His garrison state is based on the brutal oppression of an entire people, the Palestinians. Israeli forces have slaughtered at least 266 Palestinians—including children, journalists and paramedics—and injured some 30,000 during the year-long March of Return protests in Gaza in pursuit of Palestinians’ right of return to their homes and villages. This follows its crippling 11-year-long blockade of the tiny Gaza Strip enclave and three murderous wars on Gaza that killed nearly 4,000 Palestinians and destroyed much of its basic infrastructure and tens of thousands of homes.
It is to silence any criticism of these crimes that Netanyahu has provided millions of dollars to the campaign by Zionist groups and pro-Israeli political figures to further efforts to criminalise the left.
This campaign has seen an endless stream of vituperation and slanders rained down on Jeremy Corbyn, the leader of Britain’s Labour Party, and his supporters.
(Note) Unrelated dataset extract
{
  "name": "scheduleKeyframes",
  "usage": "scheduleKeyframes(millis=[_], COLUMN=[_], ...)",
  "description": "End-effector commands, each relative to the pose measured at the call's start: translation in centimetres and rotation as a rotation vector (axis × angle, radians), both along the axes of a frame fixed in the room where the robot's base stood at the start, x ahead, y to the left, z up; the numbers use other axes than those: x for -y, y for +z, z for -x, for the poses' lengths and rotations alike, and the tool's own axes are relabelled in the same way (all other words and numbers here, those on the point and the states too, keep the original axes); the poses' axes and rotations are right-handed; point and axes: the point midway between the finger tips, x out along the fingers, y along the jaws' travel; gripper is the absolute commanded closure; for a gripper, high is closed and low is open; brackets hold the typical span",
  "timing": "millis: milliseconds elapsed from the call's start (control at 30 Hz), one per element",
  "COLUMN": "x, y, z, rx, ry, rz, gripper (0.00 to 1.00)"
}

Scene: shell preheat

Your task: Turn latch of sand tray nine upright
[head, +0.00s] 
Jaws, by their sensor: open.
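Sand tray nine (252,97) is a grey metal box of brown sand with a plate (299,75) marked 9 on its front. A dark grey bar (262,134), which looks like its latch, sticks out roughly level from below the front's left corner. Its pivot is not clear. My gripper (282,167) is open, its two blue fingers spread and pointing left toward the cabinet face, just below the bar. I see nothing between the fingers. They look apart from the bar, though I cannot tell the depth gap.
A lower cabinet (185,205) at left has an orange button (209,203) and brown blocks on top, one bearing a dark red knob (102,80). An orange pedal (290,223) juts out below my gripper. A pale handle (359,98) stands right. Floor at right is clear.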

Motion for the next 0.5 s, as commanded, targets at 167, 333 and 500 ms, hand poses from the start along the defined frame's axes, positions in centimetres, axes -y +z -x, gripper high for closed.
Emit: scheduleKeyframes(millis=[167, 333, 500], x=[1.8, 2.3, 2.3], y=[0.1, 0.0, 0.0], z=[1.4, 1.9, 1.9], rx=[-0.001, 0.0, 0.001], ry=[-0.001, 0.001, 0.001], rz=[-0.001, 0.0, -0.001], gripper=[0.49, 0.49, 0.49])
The false charge has been leveled that that he has transformed Labour—which British Jews have traditionally voted for and where two people of Jewish origin contested for the leadership in 2010—into an anti-Semitic party.
More recently, Israel has turned its sights on US Democratic Congresswoman Ilhan Omar, branding her as an anti-Semite because of her support for the Boycott, Divestment and Sanctions (BDS) movement that calls for an end to academic and business ties with the state of Israel.
The focus on the supposed growth of “left-wing anti-Semitism” serves to cover up the actual cultivation and growth of far right and neo-fascist forces by capitalist governments, including the Trump administration, the Macron government in France, and the grand coalition government in Germany, as well as the far right character of the Netanyahu government itself. The alliance of Israel’s political elite with such forces demonstrates that Zionism is a no less a bitter enemy of Jewish workers and youth, be they in the diaspora or in Israel, than it is of the Palestinians.